Deep networks are often difficult to train. In fact, a deeper network might not perform better than its shallower counterpart. Gradients get stalled, and the error is larger. In order to make it easy to train such networks and to get over the issue of vanishing gradient, we incorporated residual skip connections [23]. In our case, we apply residual skip connections in the bottleneck layer.

3.2 Loss Functions

3.2.1 Mean Squared Error Loss

Pixel-wise Mean Squared Error (MSE) loss, also called as \(\mathcal {L}_2\) is the most widely used optimization target in various similar tasks like image inpainting [5] and image super resolution [6]. The \(\mathcal {L}_2\) helps to capture the structure and coherence of the context frame. It is calculated as:

$$\displaystyle \begin{aligned} l_{MSE} = \frac{1}{WH} \sum_{i=1}^W \sum_{j=1}^H (I^d_{i,j} - I_{i,j})^2 , \end{aligned} $$
(2)

where I d denotes the decaptioned output from the model, W and H denote the dimensions of the image.

3.2.2 VGG Based Perceptual Loss

Networks trained with \(\mathcal {L}_2\) result in overly smooth reconstructions and have visually unpleasing high frequency content. Perceptual loss is a feature reconstruction loss defined by deep neural networks [8]. It guides neural models to generate images visually similar to their corresponding targets (e.g., ground truth) and has been widely utilized in style transfer [24]. We used VGG19 [9] network to extract middle-level features of both generated frame and ground truth frame and then took pixel wise reconstruction loss on both of them. The perceptual loss is defined as

$$\displaystyle \begin{aligned} l_{i,j}^{VGG/i,j} = \frac{1}{W_{i,j}H_{i,j}} \sum_{x=1}^{W_{i,j}} \sum_{y=1}^{H_{i,j}} (\phi_{i,j}(I^d_{x,y}) - \phi_{i,j}(I_{x,y}))^2 , \end{aligned} $$
(3)

where ϕ i,j indicates the feature map obtained by the jth convolution (after activation) before the ith max pooling layer within the VGG19 network. W i,j and H i,j denote the width and height of the feature maps outputs (Figs. 1, 2 and 3).

Fig. 1
figure 1

Training work flow

Fig. 2
figure 2

Model architecture

Fig. 3
figure 3

Left: test case 1 and right: test case 2

4 Results

As explained above, our model was trained on MSE (pixel wise reconstruction) Loss and fine tuned our model on VGG feature loss. In this training procedure, we used Adam Optimizer [25] while decreasing learning rate by a factor of 10 in fine tuning. As you can see in above images from the test case, there is very little difference visible between images generated by adding dilated convolution layers because the resolution of the data set provided in the challenge, but we can see difference in the losses computed. We have kept residual connections in both the part of our experimentation. In our testing pipeline, we used a pre-trained model provided by organizers as a part of the baseline.

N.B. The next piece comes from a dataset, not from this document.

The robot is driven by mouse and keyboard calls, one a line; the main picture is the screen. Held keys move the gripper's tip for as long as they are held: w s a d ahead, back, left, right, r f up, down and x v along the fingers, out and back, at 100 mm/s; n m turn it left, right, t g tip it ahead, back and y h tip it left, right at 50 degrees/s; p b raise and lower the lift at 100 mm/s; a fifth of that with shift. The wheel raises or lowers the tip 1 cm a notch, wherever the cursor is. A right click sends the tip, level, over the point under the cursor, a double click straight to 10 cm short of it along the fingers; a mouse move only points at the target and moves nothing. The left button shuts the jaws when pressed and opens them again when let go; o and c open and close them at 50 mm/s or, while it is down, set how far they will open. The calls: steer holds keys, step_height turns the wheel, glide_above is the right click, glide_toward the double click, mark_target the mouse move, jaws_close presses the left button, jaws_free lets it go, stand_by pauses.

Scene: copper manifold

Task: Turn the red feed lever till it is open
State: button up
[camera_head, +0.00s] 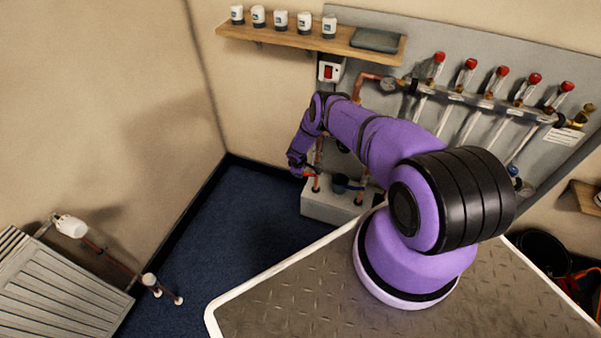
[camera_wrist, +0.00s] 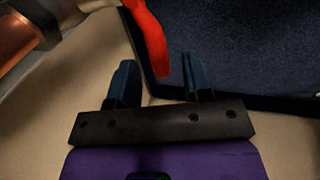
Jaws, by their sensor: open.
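The red feed lever (camera_wrist: 148,35) hangs down from the top of the wrist view, its free end between the two dark fingers of my gripper (camera_wrist: 157,66). The fingers are apart, and I see a gap on each side of the lever. I cannot tell whether the lever lies at the same depth as the fingertips. In the head view a small bit of red, the lever (camera_head: 310,173), shows beside my gripper (camera_head: 297,171), low near the copper pipes. The valve body under the lever is mostly out of the wrist view.
A copper pipe (camera_wrist: 18,32) with a grey fitting fills the wrist view's upper left. Copper pipes rise from a pale plinth (camera_head: 330,208) in the head view. The manifold (camera_head: 480,102) with several red-capped valves is on the wall behind. Blue floor (camera_head: 235,220) is clear to the left.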

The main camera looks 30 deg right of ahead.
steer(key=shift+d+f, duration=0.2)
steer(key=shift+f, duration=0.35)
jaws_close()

First, the image was divided into 16 equal parts, and each part was fed to a pretrained model to check if there was text overlay in the corresponding image. If there was text overlay in the part, it was replaced by a similar part from the predicted image from the model. If the score of text classification was below a threshold score, it was replaced by the corresponding region from the input image. This process was similar to Poisson Blending [26]. Our method took lesser time to reach optimal minimal compared to GAN based methods as there were no generator and discriminator trying to optimize simultaneously by min-max strategy. Also, our solution doesn’t require a binary mask for inpainting hence decreasing inference time. Our method took approximately 5 s to generate a decaptioned video.

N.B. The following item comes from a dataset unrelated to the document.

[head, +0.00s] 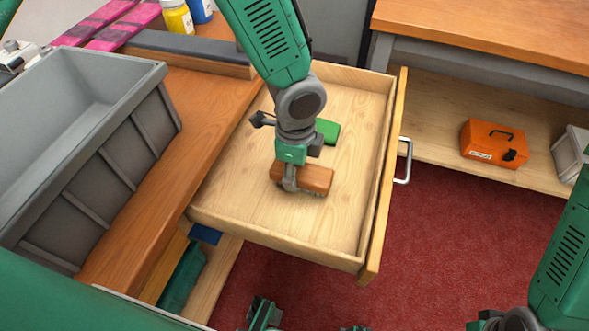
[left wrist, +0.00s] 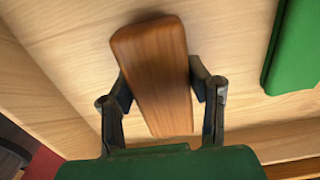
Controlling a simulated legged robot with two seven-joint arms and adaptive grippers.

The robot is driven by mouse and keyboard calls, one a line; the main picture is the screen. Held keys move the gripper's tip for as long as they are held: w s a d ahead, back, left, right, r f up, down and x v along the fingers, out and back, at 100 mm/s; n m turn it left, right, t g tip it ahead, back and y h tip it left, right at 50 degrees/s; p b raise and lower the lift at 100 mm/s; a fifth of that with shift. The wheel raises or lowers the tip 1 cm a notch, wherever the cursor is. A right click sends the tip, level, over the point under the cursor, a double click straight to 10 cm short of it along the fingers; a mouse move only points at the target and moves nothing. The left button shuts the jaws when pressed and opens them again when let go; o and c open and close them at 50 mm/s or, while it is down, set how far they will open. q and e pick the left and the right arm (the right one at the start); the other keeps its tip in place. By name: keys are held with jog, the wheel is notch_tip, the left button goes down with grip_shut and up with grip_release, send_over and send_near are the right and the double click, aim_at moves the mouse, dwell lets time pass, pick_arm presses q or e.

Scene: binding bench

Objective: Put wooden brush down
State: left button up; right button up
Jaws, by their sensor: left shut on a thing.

As this was the first attempt in the field of video decaptioning, there weren’t many baselines we could refer to. Hence we had shown a comparison with Baseline and our model without dilated convolution. With this approach we came 2nd in training phase and 4th in test phase of Chalearn Video Decaptioning Challenge (Fig. 4 and Table 1).

Table 1 Results
Fig. 4
figure 4

MSE loss vs iterations

5 Conclusion

From our experience in this competition, we came to following conclusion in the task of Video Decaptioning and related problem statements:

  • Simple Auto Encoder-Decoder based solution is not good when it comes to noise removal from a large section as the model is generating the image from just encoded latent representation.

  • Hence we need a model which have incorporated image semantics in the part of encoding and can be used while generating a decaptioned image. U-Net based model was proven a good choice in the related field as it included skip connections between symmetric layers in the encoder-decoder part.

  • As we needed to capture end to end semantics in the image to get the global feature, we used stacked dilated convolution layer to incorporate global semantics in the encoding part. Here noise removal was to be done considering generated image was supposed to look real and dilated convolution layers were useful to that.

  • Simple Encoder Decoder architecture generally decrease the sharpness and resolution in the image generated; residual connections were added to improve sharpness. Although the advantage of adding residual connection was not adding significant difference, but it could increase resolution and the visual appearance by a significant margin when it comes to high-resolution data set.

  • We did not extract explicit mask for the region of text removal as the encoder-decoder model implicitly learns it.

  • We didn’t explore the effect of temporal dimension in the process of video denoising but incorporating temporal dimension should help.